Rows about robot tasks:
-- begin --
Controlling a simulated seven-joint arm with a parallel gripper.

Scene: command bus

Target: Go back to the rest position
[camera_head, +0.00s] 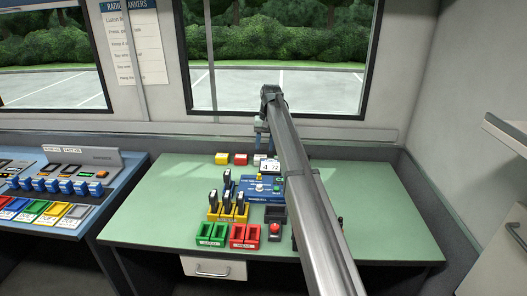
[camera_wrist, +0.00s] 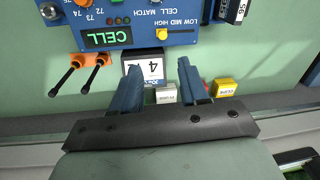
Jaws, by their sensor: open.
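My gripper (camera_head: 262,135) hangs over the back part of the green desk (camera_head: 150,215), with my arm reaching forward from the lower right. In the wrist view its two blue fingers (camera_wrist: 157,72) are apart with nothing held between them. A small black block with a white face marked 4 (camera_wrist: 144,73) lies beyond and between the fingers. The same white face shows in the head view (camera_head: 269,165). A blue panel (camera_wrist: 165,32) with a CELL display lies beyond the fingers.
Yellow (camera_head: 222,158) and red (camera_head: 240,159) blocks sit at the desk's back. A yellow holder (camera_head: 229,214) carries black handsets. Green (camera_head: 211,234) and red (camera_head: 245,236) trays stand in front. A blue console (camera_head: 60,200) is at left. The desk's left part is clear.

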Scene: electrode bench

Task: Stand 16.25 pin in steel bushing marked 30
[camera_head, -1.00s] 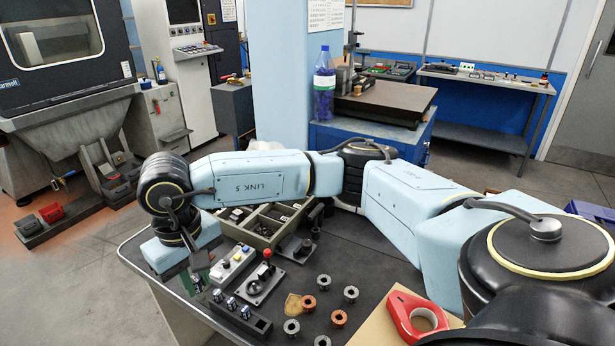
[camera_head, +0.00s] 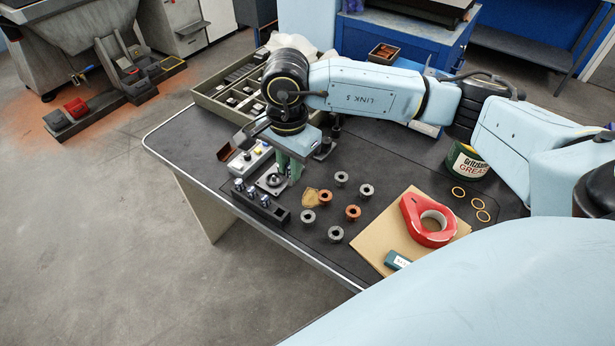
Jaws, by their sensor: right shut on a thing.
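My right gripper (camera_head: 290,172) points down over the bench, just left of the bushings. It is shut on something; its fingertips are small here, and the held thing cannot be made out. Grey steel bushings (camera_head: 341,177), (camera_head: 366,190), (camera_head: 308,216) and (camera_head: 336,233) stand apart on the dark bench mat. Two copper-coloured bushings (camera_head: 326,196), (camera_head: 353,211) stand among them. The number marks are too small to read. A dark block (camera_head: 271,211) holding several upright pins lies left of the bushings. My left gripper is not in view.
A control box (camera_head: 245,163) and a plate with a round fitting (camera_head: 271,181) sit close to the gripper. A grease tin (camera_head: 465,161) and a divided tray (camera_head: 210,99) stand farther back.

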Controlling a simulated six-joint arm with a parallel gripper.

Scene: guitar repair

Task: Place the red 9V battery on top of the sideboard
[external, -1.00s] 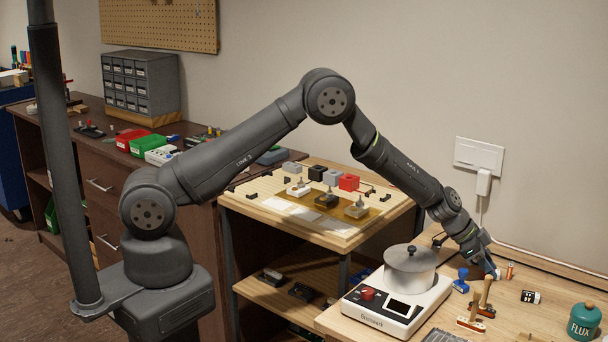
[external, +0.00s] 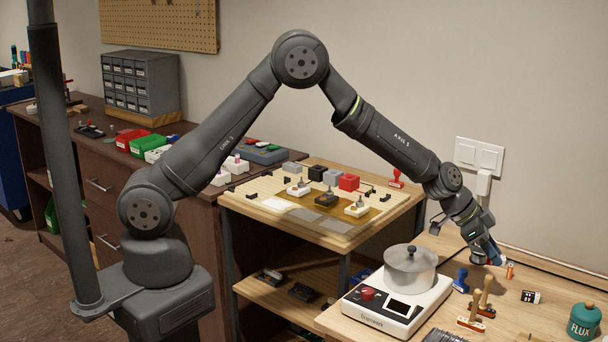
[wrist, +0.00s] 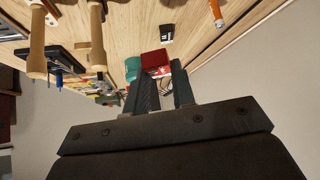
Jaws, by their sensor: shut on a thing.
-- end --
▶ [SHORT PROBLEM]: Output exactly the lines from the one containing "Scene: guitar repair" through the last line of the records above, both included, leaving out any pictures.

▶ [SOLUTION TO THE PROBLEM]:
Scene: guitar repair

Task: Place the red 9V battery on top of the sideboard
[external, -1.00s] 
[external, +0.00s] 
[wrist, +0.00s] 
Jaws, by their sensor: shut on a thing.

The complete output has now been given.